Saturday 18 May 2019

Film: 'Woman at War'

This is probably the first Icelandic feature film I've ever seen - there are hardly opportunities to see many of them anyway (if there are 'many', that is, which I doubt!) - and it's certainly the first I'm aware of being almost entirely in that language.

It's largely filmed with that bleak, barren and rugged landscape as backdrop, and it's always also interesting to get glimpses of the streets of Reykjavik, a city we too rarely see at all.

Haildora Geirhardosdottir has a double acting role - the primary one as a middle-aged and single eco-warrior, acting self-handedly in sabotaging an aluminium plant by repeatedly bringing down power lines, a position she occupies in secret whilst maintaining a front of being an adult choir mistress - and then as her twin sister who is a student of Eastern philosophy and meditation about to embark on a period of self-discovery at an Indian ashram. 
Whilst in the middle of her active anti-factory campaigning, the first woman hears that an application she made some years before to become a foster mother for an orphaned Ukrainian child has been successful and she is offered the chance to take a four-year old girl from that country. Now faced with the dilemma to accept the child or to cease her campaigning efforts she comes to an arrangement with her twin sister.

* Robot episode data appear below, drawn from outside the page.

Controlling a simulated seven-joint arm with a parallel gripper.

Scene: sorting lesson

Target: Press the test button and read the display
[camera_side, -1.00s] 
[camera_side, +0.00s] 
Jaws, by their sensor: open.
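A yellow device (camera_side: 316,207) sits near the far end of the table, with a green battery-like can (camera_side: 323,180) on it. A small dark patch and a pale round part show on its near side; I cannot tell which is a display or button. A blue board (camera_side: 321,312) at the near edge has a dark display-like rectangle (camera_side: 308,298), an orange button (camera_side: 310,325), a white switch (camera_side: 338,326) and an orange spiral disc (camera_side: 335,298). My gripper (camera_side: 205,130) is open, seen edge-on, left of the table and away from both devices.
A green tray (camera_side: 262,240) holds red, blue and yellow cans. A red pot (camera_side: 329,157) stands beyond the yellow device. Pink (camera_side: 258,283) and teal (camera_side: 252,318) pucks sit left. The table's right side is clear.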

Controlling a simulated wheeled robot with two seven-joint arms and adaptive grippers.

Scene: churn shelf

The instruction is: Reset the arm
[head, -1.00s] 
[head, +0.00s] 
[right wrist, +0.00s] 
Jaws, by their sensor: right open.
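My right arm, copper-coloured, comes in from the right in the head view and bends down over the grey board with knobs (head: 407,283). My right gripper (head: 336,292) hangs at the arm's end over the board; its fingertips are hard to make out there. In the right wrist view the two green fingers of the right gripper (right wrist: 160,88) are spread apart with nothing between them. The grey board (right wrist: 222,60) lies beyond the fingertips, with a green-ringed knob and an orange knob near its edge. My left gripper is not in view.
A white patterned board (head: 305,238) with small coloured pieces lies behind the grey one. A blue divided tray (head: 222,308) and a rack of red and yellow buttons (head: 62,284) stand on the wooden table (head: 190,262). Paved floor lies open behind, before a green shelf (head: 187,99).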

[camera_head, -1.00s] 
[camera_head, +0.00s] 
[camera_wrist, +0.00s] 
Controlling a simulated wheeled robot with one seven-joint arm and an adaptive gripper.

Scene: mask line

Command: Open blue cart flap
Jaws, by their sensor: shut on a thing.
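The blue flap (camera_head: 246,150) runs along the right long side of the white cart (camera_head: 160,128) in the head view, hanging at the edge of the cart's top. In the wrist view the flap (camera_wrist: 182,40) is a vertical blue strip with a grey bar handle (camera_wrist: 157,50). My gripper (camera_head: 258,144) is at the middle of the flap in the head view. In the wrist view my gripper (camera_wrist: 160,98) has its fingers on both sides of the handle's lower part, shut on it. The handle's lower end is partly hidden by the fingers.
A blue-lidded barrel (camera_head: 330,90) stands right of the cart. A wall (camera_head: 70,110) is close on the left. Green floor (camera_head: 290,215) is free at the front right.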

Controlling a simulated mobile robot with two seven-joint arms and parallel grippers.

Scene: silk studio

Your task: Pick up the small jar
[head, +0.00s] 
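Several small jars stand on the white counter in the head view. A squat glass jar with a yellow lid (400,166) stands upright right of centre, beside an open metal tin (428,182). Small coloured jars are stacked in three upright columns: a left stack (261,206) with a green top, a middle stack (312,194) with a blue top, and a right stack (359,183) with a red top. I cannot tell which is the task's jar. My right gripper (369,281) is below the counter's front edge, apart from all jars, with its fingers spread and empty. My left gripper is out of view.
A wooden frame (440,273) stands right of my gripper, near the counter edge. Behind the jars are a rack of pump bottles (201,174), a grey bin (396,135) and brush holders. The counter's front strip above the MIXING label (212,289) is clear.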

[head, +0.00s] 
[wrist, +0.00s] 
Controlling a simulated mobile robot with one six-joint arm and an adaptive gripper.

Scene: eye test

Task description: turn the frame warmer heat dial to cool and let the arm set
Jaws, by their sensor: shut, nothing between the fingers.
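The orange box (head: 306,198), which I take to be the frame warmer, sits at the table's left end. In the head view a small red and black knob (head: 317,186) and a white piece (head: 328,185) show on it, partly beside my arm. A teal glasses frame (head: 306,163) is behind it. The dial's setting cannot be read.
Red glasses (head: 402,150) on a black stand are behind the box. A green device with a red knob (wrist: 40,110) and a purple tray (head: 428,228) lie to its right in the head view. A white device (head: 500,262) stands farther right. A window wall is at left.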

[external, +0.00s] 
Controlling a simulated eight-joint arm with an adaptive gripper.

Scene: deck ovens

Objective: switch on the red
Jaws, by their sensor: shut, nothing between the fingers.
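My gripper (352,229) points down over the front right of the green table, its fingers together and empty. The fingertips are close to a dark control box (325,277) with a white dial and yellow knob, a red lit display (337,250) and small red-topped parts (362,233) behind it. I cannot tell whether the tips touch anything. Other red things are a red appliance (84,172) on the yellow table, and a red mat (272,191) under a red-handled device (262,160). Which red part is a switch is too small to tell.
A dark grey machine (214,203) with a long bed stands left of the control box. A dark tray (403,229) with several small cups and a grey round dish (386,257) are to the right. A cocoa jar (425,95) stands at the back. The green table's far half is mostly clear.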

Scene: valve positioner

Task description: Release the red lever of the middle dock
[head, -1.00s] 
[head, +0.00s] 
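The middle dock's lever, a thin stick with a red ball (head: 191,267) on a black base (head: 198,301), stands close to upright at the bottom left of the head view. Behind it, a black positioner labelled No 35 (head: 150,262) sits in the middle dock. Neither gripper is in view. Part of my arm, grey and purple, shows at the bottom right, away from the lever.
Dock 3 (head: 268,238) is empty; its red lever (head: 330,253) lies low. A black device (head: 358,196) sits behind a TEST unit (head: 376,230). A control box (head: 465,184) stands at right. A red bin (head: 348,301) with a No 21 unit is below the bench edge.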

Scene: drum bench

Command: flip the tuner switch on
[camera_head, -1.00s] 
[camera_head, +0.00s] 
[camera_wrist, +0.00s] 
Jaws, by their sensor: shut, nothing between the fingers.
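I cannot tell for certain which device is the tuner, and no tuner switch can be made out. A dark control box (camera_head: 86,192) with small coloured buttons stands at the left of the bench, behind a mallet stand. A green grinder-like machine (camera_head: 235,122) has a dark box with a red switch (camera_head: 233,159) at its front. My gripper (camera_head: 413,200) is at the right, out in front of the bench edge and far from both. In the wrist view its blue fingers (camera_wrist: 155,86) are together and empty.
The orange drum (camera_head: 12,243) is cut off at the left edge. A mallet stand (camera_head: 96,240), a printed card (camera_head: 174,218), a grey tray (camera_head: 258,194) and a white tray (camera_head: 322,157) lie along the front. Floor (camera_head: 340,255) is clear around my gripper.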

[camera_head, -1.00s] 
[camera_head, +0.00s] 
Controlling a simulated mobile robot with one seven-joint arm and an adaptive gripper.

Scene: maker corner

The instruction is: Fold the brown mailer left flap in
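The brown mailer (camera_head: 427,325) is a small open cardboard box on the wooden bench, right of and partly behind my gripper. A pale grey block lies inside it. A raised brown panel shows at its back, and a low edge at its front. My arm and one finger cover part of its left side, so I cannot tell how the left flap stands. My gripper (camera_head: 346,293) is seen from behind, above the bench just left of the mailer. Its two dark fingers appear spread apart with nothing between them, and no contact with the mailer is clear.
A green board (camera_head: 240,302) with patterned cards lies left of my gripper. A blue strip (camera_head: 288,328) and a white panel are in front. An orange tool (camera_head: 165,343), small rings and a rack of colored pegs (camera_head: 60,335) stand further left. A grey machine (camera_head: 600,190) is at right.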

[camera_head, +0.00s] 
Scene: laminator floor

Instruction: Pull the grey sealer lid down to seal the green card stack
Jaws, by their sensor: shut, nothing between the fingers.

It's a compelling story, made yet more interesting by the infrequently viewed country in which she operates. A large part of the latter section of the film concerns her trying to outwit and outrun the police pursuits closing in on her, involving her having to shoot down the spy-drones they employ to investigate ground-level  signs of life.
There are one or two light comedic touches as, for instance , the police keeping after the same hapless Spanish young man whom they suspect as being the culprit of the attacks. 
A feature of the film is how a trio of male musicians (usually keyboard, tuba plus percussion) keep appearing as background to scenes without explanation as to why they are there, or sometimes woven right into the scenes - a kind of 'musical' Greek chorus, if you will, though 'music' is not to be taken too literally. Also appearing, though less frequently, is another trio, this time of young Ukrainian women in their national dress, though I've no idea what they were singing about.

Near the film's end something happens which I personally felt undermined all what had happened before, though reading reviews, few others felt the same way. It struck me as lazy and, perhaps, predictable, though that was the only point at which I felt a bit let down. Incidentally we only actually see the little girl right near the end in a flood-stricken Ukraine.  
Director is native Icelander Benedikt Erlingsson.

An unusual story which, had it been set in another country and/or had it been in English, I don't think would have been nearly as attractive as it's managed to be. I liked it................7.